Im Widerspruchsverfahren machte die Klägerin geltend, sie sei nicht tarifgebunden. Die wöchentliche Arbeitszeit sei durch Betriebsvereinbarung auf 37 Stunden festgelegt worden, was auch nach dem MTV zulässig sei. Der Widerspruch der Klägerin blieb erfolglos (Widerspruchsbescheid vom 15. November 1993). Die hiergegen gerichtete Klage hat das Sozialgericht (SG) abgewiesen (Urteil vom 11. August 1994). Die - vom SG zugelassene - Berufung der Klägerin hat das Landessozialgericht (LSG) zurückgewiesen (Urteil vom 29. Februar 1996).

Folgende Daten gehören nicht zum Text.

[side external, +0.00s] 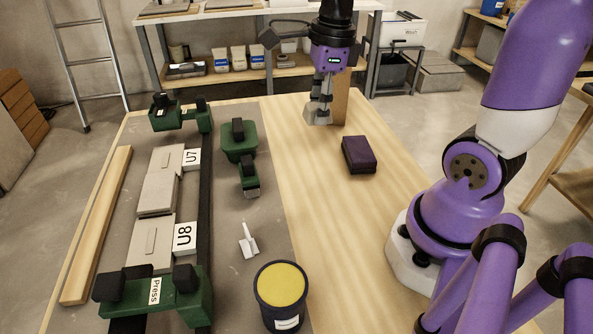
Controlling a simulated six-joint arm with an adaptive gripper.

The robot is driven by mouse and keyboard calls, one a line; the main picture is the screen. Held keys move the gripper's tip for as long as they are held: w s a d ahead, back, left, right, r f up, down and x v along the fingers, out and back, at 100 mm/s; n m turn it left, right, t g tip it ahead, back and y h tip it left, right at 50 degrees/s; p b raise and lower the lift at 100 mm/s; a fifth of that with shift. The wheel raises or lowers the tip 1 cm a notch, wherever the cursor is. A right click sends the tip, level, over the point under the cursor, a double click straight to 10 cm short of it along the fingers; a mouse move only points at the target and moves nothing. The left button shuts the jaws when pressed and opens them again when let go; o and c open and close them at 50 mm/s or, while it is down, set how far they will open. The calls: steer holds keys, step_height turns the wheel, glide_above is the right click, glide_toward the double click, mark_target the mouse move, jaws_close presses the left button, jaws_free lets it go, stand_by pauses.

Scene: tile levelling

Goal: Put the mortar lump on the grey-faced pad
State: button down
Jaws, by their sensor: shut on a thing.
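My gripper (319,112) is at the far middle of the wooden table, pointing down, with its fingers shut on a small light grey lump (318,118). The lump is mostly hidden by the fingers, and I cannot tell whether it touches the table. Flat grey pieces (158,192) lie in a row on the grey mat at the left, beside white labels U7 (191,158) and U8 (184,236). I cannot tell which piece is the grey-faced pad. My gripper is well to the right of and beyond this row.
A wooden block (342,92) stands behind my gripper. A dark purple block (358,155) lies to its right. Green black-handled tools (238,140), a white trowel (249,241), a yellow-topped tub (281,287) and a green press (155,291) occupy the left and front.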

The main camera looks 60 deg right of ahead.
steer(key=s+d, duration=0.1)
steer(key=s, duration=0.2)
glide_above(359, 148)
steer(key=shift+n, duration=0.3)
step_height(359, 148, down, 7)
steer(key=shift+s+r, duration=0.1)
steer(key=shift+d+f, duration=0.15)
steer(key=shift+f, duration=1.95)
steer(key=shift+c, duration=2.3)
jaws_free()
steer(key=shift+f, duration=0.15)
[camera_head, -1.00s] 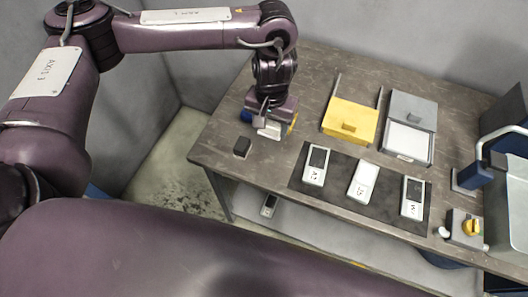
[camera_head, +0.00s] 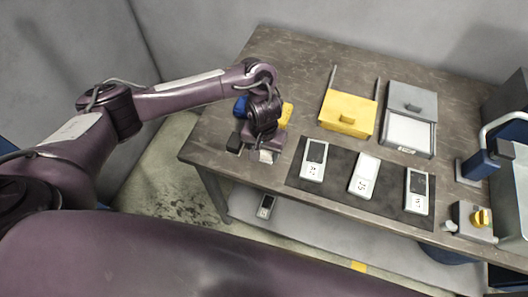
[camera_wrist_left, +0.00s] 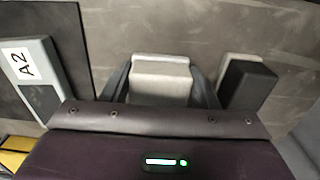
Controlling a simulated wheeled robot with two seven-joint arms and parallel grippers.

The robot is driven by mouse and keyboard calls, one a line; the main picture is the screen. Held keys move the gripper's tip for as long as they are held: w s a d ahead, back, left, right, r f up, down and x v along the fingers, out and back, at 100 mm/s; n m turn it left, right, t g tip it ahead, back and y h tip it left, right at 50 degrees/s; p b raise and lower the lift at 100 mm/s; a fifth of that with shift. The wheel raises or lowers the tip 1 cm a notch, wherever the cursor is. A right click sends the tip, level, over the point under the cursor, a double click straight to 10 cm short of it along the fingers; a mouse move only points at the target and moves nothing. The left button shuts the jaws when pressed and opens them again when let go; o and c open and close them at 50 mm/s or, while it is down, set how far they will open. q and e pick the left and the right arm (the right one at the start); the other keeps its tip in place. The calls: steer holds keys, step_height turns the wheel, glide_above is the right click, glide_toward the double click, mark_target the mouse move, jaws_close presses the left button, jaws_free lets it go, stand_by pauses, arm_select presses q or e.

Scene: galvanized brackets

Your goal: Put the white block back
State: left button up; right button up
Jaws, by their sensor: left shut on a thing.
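The white block (camera_head: 266,156) is at the left front of the workbench (camera_head: 215,135), mostly under my left gripper. My left gripper (camera_wrist_left: 162,95) is shut on it. In the left wrist view the white block (camera_wrist_left: 160,78) sits between the two dark fingers. I cannot tell whether it touches the bench top. A black block (camera_head: 234,143) stands just left of the gripper; it shows to the right in the left wrist view (camera_wrist_left: 248,84), with a pale piece beside it. My right gripper is not in view.
Behind the gripper are a blue block (camera_head: 240,106) and a yellow block (camera_head: 287,113), partly hidden. A dark mat (camera_head: 337,187) with three labelled devices lies to the right. A yellow drawer box (camera_head: 347,114) and a grey one (camera_head: 410,101) stand behind it.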

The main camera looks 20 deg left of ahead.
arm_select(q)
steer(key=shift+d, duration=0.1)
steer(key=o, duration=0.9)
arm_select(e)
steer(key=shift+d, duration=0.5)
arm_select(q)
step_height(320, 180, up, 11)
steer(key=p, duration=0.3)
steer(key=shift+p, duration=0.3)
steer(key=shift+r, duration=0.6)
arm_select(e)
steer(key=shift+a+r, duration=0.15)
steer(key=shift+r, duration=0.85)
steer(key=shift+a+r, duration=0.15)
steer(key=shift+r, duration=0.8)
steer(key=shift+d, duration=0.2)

Das LSG hat zur Begründung im wesentlichen ausgeführt, der Klägerin stehe kein Anspruch auf höheres Kug zu. Bei der Berechnung sei eine wöchentliche Arbeitszeit von 36 Stunden zugrunde zu legen. Für die nicht tarifgebundene Klägerin sei gemäß § 69 Arbeitsförderungsgesetz (AFG) die tarifliche wöchentliche Arbeitszeit gleicher oder ähnlicher Betriebe maßgebend. Diese betrage nach dem MTV ab 1. April 1993 wöchentlich 36 Stunden. Die im Betrieb der Klägerin durch Betriebsvereinbarung festgelegte wöchentliche Arbeitszeit von 37 Stunden für alle Arbeitnehmer entspreche nicht der Öffnungsklausel des § 3 Nr 3 Abs 5 MTV. Denn hiernach könne nur für höchstens 18 % aller Beschäftigten des Betriebs die individuelle regelmäßige wöchentliche Arbeitszeit verlängert werden. Diese Quote werde bei der Klägerin erheblich überschritten, da alle Arbeitnehmer 37 Stunden wöchentlich arbeiteten. Die Klägerin werde damit auch nicht unzulässigerweise tariflichen Einzelvorschriften unterworfen, obwohl sie nicht tarifgebunden sei. Denn die gesetzliche Regelung wolle eine auf dem Arbeitsmarkt übliche Arbeitszeithöchstgrenze für die Bemessung des Kug festlegen. § 69 AFG begegne insoweit auch keinen verfassungsrechtlichen Bedenken, wie dies das Bundessozialgericht (BSG) bereits mit Urteil vom 29. August 1974 (BSGE 38, 98 = SozR 4100 § 69 Nr 1) entschieden habe.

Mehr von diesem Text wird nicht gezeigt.